I don't move with a blindly optimistic attitude toward the future. I will admit that I'm fearful of poor decisions left in the hand of politicians which could cripple our profession. The writing appears to be on the wall with Senate Bill 6. Legislators without any classroom experience, never walking a mile in our shoes, will likely make a decision this year that will push the best, brightest, and most noble out of our profession. The bill erases teachers' pay on years of experience and advance degrees, and proposes to pay teachers based on their students' state test scores collected in just a few days of the 180 they are in attendance. Wanting to hold teachers fully accountable for their students learning, they overlook circumstances beyond our control.

Merit pay would rid the profession not of the poor teachers but of the exceptional ones. Some who serve our neediest learners, our learning disabled children, our non-English speaking students. Teachers who tutor on their own time, offer Tiered Interventions at every turn, buy classroom supplies when the schools can't afford to supply them, and spend hours upon hours on weeknights and weekends planning quality lessons. These are the teachers that will be most frustrated and dishonored.

For the past thirteen years, I've been serving at Chets Creek, and some of our most amazing teachers never receive the small portion of merit pay that is currently passed out. dayle timmons, a life-long Special Education teacher and 2004 Florida Teacher of the Year has never qualified for merit pay. The current merit pay system is broken and unfair. Senate Bill 6 will only escalate and intensify the problems. Educators see the glaring flaws; Senate Bill 6 may destroy the Florida teaching profession.

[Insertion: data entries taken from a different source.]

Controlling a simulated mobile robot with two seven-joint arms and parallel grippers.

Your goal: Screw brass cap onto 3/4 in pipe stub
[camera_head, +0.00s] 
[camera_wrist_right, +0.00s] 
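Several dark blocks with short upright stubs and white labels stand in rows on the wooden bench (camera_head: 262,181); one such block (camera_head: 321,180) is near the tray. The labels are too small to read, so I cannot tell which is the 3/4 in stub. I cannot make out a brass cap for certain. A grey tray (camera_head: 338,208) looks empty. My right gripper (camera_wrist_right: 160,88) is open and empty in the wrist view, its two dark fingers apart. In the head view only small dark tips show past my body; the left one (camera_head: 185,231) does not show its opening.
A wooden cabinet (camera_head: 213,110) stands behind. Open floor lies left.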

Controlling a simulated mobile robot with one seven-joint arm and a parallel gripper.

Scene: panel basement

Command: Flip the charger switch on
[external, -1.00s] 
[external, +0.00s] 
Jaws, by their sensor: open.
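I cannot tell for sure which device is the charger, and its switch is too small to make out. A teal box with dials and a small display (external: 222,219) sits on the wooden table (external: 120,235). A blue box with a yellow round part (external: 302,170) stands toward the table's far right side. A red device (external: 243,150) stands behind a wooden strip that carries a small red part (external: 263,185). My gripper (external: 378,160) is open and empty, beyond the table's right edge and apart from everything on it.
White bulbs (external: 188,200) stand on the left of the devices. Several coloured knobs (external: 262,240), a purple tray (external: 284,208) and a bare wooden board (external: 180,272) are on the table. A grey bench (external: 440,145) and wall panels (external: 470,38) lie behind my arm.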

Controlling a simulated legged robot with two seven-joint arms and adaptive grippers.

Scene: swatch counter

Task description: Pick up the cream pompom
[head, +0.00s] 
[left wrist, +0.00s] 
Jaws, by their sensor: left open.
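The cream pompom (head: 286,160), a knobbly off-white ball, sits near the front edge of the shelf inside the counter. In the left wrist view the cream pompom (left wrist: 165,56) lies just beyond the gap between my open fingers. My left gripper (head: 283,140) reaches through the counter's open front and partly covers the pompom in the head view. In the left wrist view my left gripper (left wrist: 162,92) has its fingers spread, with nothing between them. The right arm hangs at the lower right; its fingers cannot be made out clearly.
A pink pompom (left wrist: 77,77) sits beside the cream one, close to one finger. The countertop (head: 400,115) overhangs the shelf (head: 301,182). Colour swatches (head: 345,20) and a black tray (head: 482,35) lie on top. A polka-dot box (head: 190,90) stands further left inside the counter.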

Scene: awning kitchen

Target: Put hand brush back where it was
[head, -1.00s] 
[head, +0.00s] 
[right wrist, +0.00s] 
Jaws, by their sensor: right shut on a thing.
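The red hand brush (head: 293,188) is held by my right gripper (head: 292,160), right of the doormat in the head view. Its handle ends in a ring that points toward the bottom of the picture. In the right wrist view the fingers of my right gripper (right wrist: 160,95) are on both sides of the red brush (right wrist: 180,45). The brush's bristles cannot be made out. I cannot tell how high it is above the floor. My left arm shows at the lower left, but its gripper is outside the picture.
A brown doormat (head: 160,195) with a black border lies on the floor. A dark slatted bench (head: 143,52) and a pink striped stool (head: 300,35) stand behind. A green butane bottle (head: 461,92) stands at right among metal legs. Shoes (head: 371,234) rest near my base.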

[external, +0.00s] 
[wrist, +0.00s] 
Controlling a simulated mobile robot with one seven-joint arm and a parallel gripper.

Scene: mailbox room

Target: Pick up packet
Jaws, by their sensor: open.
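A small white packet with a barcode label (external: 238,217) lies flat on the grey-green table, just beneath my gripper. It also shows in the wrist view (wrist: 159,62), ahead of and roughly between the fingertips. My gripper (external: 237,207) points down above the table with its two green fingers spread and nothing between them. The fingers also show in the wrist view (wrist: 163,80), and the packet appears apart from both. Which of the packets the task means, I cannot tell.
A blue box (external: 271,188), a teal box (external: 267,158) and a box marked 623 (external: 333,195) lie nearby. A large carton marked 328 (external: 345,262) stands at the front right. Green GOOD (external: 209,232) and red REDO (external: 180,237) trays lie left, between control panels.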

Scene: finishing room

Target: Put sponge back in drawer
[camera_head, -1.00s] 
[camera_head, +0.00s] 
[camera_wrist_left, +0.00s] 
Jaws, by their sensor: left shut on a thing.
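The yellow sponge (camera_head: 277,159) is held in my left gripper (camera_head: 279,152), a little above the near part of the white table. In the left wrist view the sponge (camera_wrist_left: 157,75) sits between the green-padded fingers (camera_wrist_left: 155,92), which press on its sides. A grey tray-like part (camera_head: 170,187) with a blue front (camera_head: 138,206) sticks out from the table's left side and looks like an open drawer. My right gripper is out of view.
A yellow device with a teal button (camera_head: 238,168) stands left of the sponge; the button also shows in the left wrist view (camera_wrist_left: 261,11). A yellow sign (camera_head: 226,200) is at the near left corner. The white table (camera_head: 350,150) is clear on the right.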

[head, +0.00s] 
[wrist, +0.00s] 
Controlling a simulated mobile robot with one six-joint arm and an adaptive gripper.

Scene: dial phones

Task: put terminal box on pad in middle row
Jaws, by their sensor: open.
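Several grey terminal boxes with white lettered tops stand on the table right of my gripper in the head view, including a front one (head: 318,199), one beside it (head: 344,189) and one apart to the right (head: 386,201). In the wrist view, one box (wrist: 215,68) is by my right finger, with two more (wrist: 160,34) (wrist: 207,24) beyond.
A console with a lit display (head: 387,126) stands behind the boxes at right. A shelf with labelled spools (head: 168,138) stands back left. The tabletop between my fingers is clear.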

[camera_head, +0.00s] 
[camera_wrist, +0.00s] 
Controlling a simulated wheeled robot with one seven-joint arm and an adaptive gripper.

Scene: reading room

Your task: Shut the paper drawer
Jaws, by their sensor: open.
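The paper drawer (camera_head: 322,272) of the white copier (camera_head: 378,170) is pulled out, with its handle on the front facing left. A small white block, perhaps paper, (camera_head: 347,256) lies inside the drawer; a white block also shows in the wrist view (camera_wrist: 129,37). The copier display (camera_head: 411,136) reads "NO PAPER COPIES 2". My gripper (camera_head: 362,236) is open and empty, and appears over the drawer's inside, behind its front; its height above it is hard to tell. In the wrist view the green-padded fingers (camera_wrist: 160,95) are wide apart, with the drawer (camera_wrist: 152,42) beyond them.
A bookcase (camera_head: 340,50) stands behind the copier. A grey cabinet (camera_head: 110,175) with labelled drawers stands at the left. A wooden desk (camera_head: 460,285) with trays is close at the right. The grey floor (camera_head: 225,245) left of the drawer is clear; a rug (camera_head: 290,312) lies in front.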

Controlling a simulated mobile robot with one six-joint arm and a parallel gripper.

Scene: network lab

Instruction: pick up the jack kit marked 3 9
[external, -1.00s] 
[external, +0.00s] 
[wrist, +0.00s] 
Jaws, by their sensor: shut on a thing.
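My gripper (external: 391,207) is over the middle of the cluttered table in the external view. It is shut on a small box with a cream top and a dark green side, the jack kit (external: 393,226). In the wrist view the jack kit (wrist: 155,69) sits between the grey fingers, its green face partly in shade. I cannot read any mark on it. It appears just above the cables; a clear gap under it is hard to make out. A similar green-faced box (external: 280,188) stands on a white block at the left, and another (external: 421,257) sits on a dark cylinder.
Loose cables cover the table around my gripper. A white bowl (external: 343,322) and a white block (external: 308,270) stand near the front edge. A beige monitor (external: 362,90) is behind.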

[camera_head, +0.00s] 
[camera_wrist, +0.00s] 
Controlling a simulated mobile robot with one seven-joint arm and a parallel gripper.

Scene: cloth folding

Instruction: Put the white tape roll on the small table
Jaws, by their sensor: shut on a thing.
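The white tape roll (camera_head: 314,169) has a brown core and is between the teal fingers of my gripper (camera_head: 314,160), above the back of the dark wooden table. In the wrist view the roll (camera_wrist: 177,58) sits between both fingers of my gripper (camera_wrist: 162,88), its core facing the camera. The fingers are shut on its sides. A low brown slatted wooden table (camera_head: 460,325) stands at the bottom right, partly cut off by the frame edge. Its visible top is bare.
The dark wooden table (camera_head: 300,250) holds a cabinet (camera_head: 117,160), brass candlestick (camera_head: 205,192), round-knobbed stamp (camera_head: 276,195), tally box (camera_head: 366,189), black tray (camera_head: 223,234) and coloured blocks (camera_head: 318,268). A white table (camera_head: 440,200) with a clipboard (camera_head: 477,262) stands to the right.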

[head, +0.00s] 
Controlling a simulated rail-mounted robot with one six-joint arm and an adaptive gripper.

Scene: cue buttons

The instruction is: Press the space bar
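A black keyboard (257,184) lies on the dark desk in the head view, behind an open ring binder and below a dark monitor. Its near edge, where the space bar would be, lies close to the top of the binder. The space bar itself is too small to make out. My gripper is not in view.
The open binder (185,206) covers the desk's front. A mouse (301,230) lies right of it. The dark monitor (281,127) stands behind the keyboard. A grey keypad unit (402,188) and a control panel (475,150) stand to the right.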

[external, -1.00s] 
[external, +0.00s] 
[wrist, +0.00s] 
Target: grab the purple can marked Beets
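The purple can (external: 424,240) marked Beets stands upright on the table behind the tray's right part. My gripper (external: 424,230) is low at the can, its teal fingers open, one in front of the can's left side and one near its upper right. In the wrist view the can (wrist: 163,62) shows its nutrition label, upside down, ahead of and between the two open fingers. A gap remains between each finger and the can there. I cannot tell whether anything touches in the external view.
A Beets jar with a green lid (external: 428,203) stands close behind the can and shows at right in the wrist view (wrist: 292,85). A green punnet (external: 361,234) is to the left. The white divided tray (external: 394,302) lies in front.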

I work in a school with transcendent purpose and complete collegiality; We set out each and every day to change the world, one child at a time, having no doubt that we can and will achieve our goals. Embracing every child regardless of their circumstances is our moral calling, and we have the creative and innovative teachers, that with the right level of support, can reach them all. A learning organization led by a principal who implicitly trusts her teachers as professionals and gives them the autonomy needed to produce impressive qualitative and quantitative results. Just looking at our state test scores only marginally gives you a picture of who we are and what our teachers and children can achieve. Looking five years down the road, I wonder if this will be the same learning community utopia of today. It seems like our funds are drying up and our hands are being tied. Will a school like mine, full of passionate dedicated and exceptional teachers, be here for the unborn child of my principal? Or, instead will the best and brightest flee local private schools or other professions?

Politicians pass laws every year, they claim to base decisions on research. I'm wondering whether they would be supporting Senate Bill 6 if they watched this Daniel Pink video which highlights the conclusions of studies done by economists and psychologists who explain, "When the profit motive gets unmoored from the purpose motive, bad things happen." If you really want to make a change in an organization, pay people enough to take money off the table. When money is off the table that is when people can think about the work. The research shows that the best results are achieved by people who are motivated, and what they are motivated by are autonomy, mastery, and purpose. Our Florida children deserve teachers who are motivated to improve student achievement by these motivations. Merit pay will not promote the collegiality our profession needs to make significant improvements.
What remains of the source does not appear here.